On reaching Stanley Fort the men were made very welcome and met again some of their old comrades who had joined the Regular Army and their ex-Permanent Staff Instructors. After a meal, the party went to the stores to be kitted out with three suits of olive green denim, which had been dhobied and was ready to wear and with the 1958 web equipment, which was new to them. The next morning the Commanding Officer addressed the party. As he had been Training Major of 5 Queen's he was no stranger to many of them. Major Sewell then briefed them on the history of the Colony and the problems with which the Army had to be prepared to deal. He then pointed out on a map the places likely to be seen on exercises. Weapon Training followed and a demonstration was given by B Company on 'Keeping the Peace'. After this there was a talk by an Inspector of Police, followed by an exercise out on to the Sai Kung Peninsula. The men marched up a steep slope to the firing point in a gully. Field firing commenced with fire orders to each section. For some it was the first time they had fired the new self loading rifle. The 3.5 rocket launchers were next on the list. The Energa grenade was fired from the S L R and the men were pleased with the results.

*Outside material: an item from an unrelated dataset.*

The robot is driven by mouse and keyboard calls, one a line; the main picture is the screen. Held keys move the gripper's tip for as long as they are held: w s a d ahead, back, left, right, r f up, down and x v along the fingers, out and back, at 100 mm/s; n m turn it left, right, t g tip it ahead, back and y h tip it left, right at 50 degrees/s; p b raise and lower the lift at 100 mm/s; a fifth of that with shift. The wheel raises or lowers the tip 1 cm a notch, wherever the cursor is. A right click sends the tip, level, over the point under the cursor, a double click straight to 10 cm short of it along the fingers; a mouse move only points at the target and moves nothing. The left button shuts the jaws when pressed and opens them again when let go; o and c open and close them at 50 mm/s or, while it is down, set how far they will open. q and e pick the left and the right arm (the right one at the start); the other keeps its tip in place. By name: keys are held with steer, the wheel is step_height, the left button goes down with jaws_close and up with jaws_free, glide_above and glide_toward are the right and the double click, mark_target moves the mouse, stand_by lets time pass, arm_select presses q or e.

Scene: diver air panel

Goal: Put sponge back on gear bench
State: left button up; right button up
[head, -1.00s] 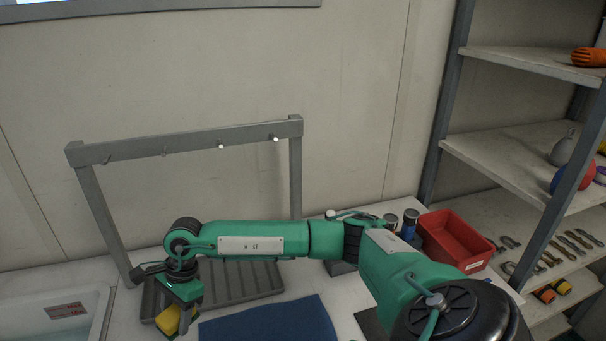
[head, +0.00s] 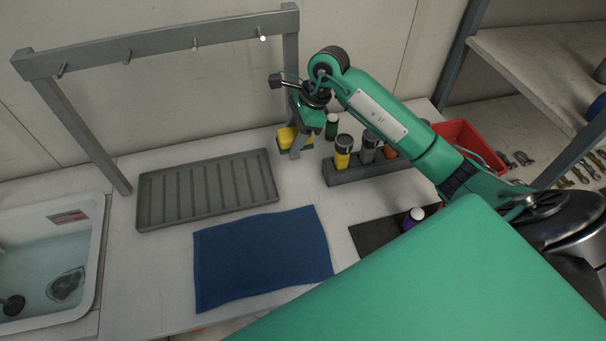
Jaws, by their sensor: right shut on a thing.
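The yellow sponge (head: 286,137) with a green underside is in the jaws of my right gripper (head: 297,146). The gripper points down beside the right post of the grey rack, and a grey finger hides part of the sponge. The sponge is at or just above the top of the white gear bench (head: 150,265); I cannot tell whether it touches. My left gripper is not in view.
A ribbed grey tray (head: 147,204) and a blue cloth (head: 262,255) lie on the bench. A sink (head: 98,250) is at left. A grey holder (head: 345,178) with bottles, a green bottle (head: 332,127) and a red bin (head: 458,130) are at right.

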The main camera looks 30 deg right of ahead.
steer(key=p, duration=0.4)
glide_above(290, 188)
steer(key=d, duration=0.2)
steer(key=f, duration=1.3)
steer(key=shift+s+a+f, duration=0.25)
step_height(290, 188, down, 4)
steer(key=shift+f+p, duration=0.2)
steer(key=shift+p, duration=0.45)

After a meal the party was divided into two groups, one officer leading each group. 24 hour rations were distributed, ammunition, a pick or shovel to each man and two waterbottles. Major Wilson also carried an air panel in the shape of an "H" in flourescent material for rapid evacuation by helicopter of any casualty should it arise. He also carried flares, a blanket and ground sheet. The exercise which was to last overnight was to practise patrolling, ambushing, searching ground and routine in a defensive position at night with section and platoon attacks.
The ground was very hilly and one group climbed 1,500 feet, carrying their loads, which of course they were not accustomed to and found the going very tough, but managed it with only some minor casualties. Patrolling continued during the night. Ambushes were set, some of which were successful and some not. The way back to the vehicles was down hill and they were glad that a kind Colour Sergeant had tea ready before they got into the trucks to return over the ferry to the barracks. After a wash and brush-up there was much sight-seeing to do, meals to take in the town and generally to watch the world go by.

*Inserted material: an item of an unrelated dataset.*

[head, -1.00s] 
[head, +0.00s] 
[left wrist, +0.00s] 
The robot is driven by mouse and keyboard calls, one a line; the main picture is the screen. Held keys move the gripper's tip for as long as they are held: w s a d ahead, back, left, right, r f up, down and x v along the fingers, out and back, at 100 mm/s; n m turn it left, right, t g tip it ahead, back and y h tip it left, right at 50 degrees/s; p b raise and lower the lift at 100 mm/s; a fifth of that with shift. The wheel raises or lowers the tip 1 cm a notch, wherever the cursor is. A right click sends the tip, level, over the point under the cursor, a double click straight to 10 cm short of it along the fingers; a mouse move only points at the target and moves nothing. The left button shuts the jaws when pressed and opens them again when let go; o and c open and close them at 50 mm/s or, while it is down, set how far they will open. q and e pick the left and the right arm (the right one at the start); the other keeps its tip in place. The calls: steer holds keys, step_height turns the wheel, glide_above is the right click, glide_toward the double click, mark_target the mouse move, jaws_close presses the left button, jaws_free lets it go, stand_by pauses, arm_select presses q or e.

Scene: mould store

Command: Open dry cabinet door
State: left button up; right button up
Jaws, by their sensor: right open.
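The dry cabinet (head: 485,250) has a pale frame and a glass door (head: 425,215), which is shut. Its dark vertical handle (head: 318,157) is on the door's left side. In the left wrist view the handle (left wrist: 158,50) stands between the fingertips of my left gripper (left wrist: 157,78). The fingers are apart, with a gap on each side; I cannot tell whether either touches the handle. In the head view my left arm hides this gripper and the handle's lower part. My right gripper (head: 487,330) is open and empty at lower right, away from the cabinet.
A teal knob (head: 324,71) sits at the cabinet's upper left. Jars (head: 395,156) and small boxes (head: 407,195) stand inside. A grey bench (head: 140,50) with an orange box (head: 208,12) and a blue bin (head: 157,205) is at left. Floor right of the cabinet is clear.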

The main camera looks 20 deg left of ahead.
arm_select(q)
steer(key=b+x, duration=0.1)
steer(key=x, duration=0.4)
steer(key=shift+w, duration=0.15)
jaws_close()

The next exercise was an assault landing on Lantau island, the aim being to carry out the landing followed by the location and destruction of an enemy. The tide was high so when the landing craft's ramp was dropped it was on dry land. The hills were steep but the men were already getting acclimatised. There were skirmishes with the enemy and then lunch on the top of the ridge with a fabulous view. On their return to the L C M the Colour Sergeant, who was 'Captain' of the L C M, took a different route back to Hong Kong Island so that a sight-seeing tour of Aberdeen could be included. The next day was the Queen's Birthday Parade when the 1st Battalion again was the 'Feu de Joie' Battalion, dressed in white with No 1 dress caps. They gave a most impressive salute in front of the Governor. A flypast of Hunters, Canberras, Austers and helicopters terminated a most memorable parade. All the TAER were accommodated near the Press stand and had a wonderful view of the proceedings.

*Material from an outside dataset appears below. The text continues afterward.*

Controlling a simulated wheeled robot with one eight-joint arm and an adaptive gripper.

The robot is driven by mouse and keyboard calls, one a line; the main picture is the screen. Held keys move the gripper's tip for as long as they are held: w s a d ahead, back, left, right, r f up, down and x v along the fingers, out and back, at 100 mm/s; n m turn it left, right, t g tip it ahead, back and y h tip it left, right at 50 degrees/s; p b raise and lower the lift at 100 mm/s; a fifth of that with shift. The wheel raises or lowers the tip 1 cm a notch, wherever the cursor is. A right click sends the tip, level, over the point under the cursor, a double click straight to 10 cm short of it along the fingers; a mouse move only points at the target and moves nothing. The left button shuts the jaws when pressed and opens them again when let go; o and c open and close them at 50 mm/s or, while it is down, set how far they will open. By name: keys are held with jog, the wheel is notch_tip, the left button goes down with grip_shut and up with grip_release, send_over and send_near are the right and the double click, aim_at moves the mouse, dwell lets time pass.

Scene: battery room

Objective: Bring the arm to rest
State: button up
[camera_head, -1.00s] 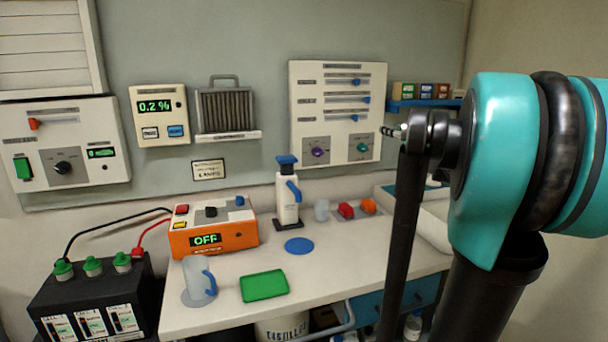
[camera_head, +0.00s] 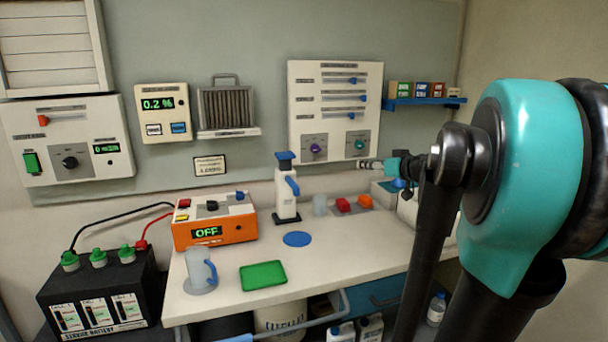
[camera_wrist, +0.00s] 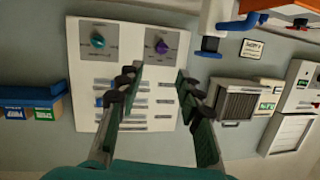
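My arm fills the right side of the head view, with a large teal joint and a dark link. My gripper (camera_head: 368,164) shows small beyond the link, pointing left, in front of the lower edge of the white slider panel (camera_head: 307,113). In the wrist view my gripper (camera_wrist: 158,78) has its two dark fingers spread apart with nothing between them. The slider panel (camera_wrist: 84,76) shows behind the fingers, upside down, with its teal and purple knobs at the top. The gripper touches nothing that I can see.
The bench (camera_head: 341,254) holds an orange charger (camera_head: 215,232) reading OFF, a white dispenser (camera_head: 286,200), a clear jug (camera_head: 197,268), a green tray (camera_head: 262,275) and a blue disc (camera_head: 297,239). A black battery (camera_head: 98,290) stands left. A blue shelf (camera_head: 425,101) is at the back right.

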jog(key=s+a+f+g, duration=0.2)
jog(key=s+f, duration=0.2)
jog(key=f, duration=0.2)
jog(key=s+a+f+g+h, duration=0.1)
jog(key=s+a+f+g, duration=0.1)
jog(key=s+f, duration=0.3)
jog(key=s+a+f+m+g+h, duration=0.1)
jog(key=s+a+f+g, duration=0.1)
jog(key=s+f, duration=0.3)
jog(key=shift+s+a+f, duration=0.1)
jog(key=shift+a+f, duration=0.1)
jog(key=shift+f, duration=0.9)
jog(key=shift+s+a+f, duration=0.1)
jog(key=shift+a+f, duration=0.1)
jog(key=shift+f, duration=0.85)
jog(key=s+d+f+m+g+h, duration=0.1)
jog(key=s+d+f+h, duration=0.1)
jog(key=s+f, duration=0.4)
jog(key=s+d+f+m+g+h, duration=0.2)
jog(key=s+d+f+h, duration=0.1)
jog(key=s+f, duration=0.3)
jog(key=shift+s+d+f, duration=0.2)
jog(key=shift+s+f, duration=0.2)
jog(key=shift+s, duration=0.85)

It was nearly time to go home. Weapons were inspected and then handed in, to be followed by the olive green and webbing equipment, and the donning once again of civilian clothes. A special lunch at which Cpl A Webb (ACC TAER) had assisted had been laid on in the cookhouse, with the help of the PRI fund, as it was Ypres Day. This was followed by a pay parade and then every man was given time off for shopping, bathing and taking yet more photographs, and a meal out in the town. Next morning, Sunday 28th April, an early call at 0430 hours was followed by a good breakfast before embussing at 0630 hours for the start of the journey home. As it was too early for the ferry service a landing craft took the party to Kowloon for Kai Tak airport, where the Britannia aircraft was waiting on the runway together with many of their new friends to say goodbye. Take-off was at 0845 hours. As the aircraft would be travelling west with the sun, 71/2 hours was off the time of arrival at home. Again there were the same stops flying home as on the outward journey, arriving at Lyneham at 1330 hours on Tuesday, 30th April. The actual time in the air from Hong Kong had been 25 hours. A return to Paddington and home again with memories of the sunshine and the sights, new friends and experiences to provide much to tell everyone! The journey from Hong Kong today takes 11 1/2 hours with no stopovers.